With increasing numbers of motorists using smartphones in the car for things other than phone calls, the Institute of Advanced Motorists (IAM) has been performed some research to discover how such gadgets can affect driving ability.
While previous research has examined the affect of voice calls and text messaging on driving ability, the IAM’s research is much more up-to-date, since it covers mobile web access — something that is now a standard feature on every smartphone and many ordinary mobiles.
According to the research (titled “Don’t poke me I’m driving” — the IAM is evidently five years behind with Facebook trends), driver distraction resulting from mobile phone use was a contributory factor in 1,690 accidents between 2006 and 2010, including 110 fatalities.
Accidents that do not lead to injury of any party are not recorded in police statistics, so the IAM believes the actual accident figure to be far higher.
The problem is also that it is difficult to ascertain when a driver has been involved in an accident as a result of mobile phone use.
As Peter Rodger, Chief Examiner at the IAM, explains: “Mobile phone users often slow down to compensate for their unsafe driving behaviour, which may mean their actions cause less severe crashes and incidents, leading to a lower level of reporting.”
So, in order to assess the impact of mobile phone use on driving ability, the IAM used a driving simulator that involved using Facebook on an internet-enabled smartphone — a service selected for its enormous popularity.
The test involved driving on a simulated motorway and two-lane carriageway. Participants were required to react to audio and visual stimuli by pressing the clutch pedal as quickly as possible, while remaining at what they thought was a safe distance behind the car in front, which varied its speed throughout the test.

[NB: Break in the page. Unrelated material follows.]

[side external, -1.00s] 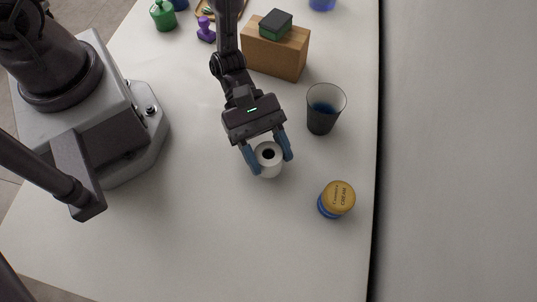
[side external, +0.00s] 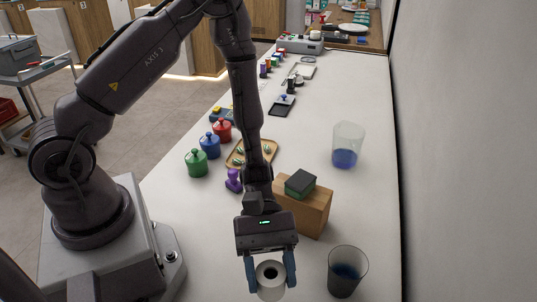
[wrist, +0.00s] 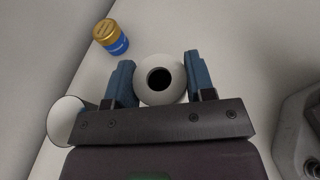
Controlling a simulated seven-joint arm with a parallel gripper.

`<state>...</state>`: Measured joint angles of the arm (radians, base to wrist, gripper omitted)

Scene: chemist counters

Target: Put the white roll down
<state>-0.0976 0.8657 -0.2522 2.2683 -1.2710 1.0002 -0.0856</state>
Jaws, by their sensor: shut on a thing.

Participants were also required to check periodically update their Facebook status and check for messages. This sounds like rather extreme behaviour for motorway driving, but having seen drivers glancing at a book propped against the steering wheel while speeding along an empty middle lane, it’s perhaps not too unbelievable to happen in reality.
The IAM then measured the amount of time spent looking at the road, reaction times to certain stimuli, lane position and speed. And, as you might imagine, the results were hardly surprising.
When using Facebook, the IAM found that participants spend up to 60% of the time not looking at the road ahead, this is compared to around 10% when driving normally.
Reaction times also increased enormously, with participants taking 37% longer to react to external stimuli and they often missed some events completely.
To put the data into context, the IAM also published figures from other driving studies and this shows that social networking on a smartphone while driving is second only to making a hand-held mobile phone call when it comes to the adverse affect on reaction times.
In short, using Facebook on a smartphone while driving is extremely dangerous and while that may sound like an obvious conclusion, suspicion isn’t quite the same thing as statistically significant research data when it comes to informing future legislation.
However, handheld mobile phone use while driving was banned in 2003 and drivers continue to flout the law. Government plans are afoot to increase fines for drivers who continue to spurn hands-free phones, but detection and enforcement is still the bigger issue.